** INSTRUCTIONS FOR THE TASK **
From the listing that follows, reproduce only the lines from the one holding "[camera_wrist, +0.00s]" through the one holding "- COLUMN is", both included, with no pictures.
___
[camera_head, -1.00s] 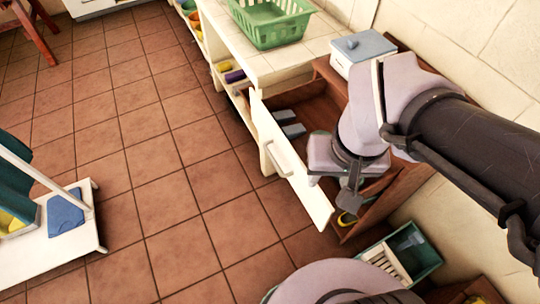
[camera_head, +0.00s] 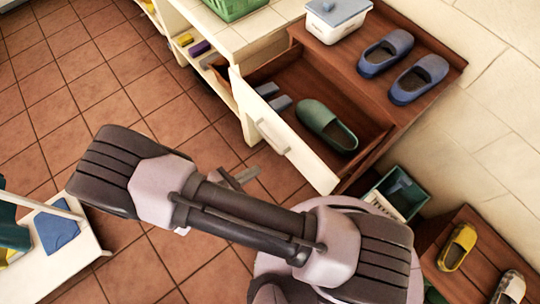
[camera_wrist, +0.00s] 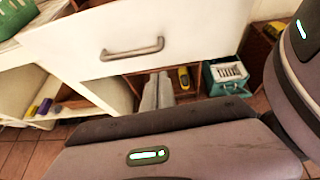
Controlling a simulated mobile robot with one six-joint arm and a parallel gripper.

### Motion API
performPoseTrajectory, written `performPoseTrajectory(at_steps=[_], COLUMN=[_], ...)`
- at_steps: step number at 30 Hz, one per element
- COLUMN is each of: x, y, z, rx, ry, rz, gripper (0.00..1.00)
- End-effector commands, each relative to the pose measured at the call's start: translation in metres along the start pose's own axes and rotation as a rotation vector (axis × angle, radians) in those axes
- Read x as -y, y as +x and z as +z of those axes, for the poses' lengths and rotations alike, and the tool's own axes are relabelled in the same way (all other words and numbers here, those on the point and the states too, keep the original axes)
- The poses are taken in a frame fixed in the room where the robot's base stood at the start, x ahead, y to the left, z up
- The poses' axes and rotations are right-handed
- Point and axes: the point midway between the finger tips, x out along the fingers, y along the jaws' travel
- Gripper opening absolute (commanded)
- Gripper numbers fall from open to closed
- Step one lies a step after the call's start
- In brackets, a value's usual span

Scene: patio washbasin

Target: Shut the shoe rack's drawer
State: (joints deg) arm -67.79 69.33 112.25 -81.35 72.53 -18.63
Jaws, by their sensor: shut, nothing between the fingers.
___
** THE ANSWER **
[camera_wrist, +0.00s] 
Controlling a simulated mobile robot with one six-joint arm and a parallel gripper.

### Motion API
performPoseTrajectory, written `performPoseTrajectory(at_steps=[_], COLUMN=[_], ...)`
- at_steps: step number at 30 Hz, one per element
- COLUMN is each of: x, y, z, rx, ry, rz, gripper (0.00..1.00)

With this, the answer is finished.